##### Given data

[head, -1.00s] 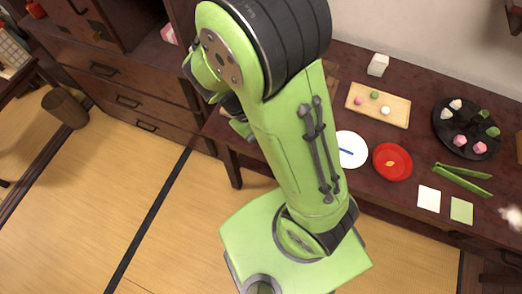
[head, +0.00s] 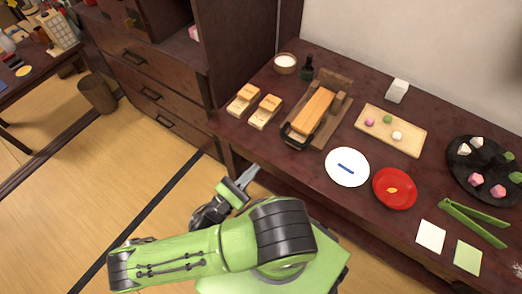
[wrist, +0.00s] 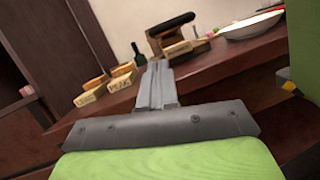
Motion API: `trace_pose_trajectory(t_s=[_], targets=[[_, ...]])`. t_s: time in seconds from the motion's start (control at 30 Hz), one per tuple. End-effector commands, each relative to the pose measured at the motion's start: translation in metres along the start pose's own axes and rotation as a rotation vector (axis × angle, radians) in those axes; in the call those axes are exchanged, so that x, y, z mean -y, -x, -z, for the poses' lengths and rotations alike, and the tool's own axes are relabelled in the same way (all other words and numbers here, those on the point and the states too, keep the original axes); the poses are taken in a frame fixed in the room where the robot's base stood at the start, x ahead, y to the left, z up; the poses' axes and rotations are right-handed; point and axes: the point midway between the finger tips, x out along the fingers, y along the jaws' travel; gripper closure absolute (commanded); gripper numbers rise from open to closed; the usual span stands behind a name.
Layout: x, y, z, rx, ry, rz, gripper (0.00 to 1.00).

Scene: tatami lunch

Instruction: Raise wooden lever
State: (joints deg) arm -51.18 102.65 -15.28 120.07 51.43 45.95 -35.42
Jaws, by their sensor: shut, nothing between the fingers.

##########

**Work required:**
Check each line above for the string "between" and show the ones that have it.

**Written solution:**
Motion API: `trace_pose_trajectory(t_s=[_], targets=[[_, ...]])`. t_s: time in seconds from the motion's start (control at 30 Hz), one per tuple. End-effector commands, each relative to the pose measured at the motion's start: translation in metres along the start pose's own axes and rotation as a rotation vector (axis × angle, radians) in those axes; in the call those axes are exchanged, so that x, y, z mean -y, -x, -z, for the poses' lengths and rotations alike, and the tool's own axes are relabelled in the same way (all other words and numbers here, those on the point and the states too, keep the original axes); the poses are taken in a frame fixed in the room where the robot's base stood at the start, x ahead, y to the left, z up; the poses' axes and rotations are right-handed; point and axes: the point midway between the finger tips, x out along the fingers, y along the jaws' travel; gripper closure absolute (commanded); gripper numbers rise from open to closed; the usual span stands behind a name.
Jaws, by their sensor: shut, nothing between the fingers.

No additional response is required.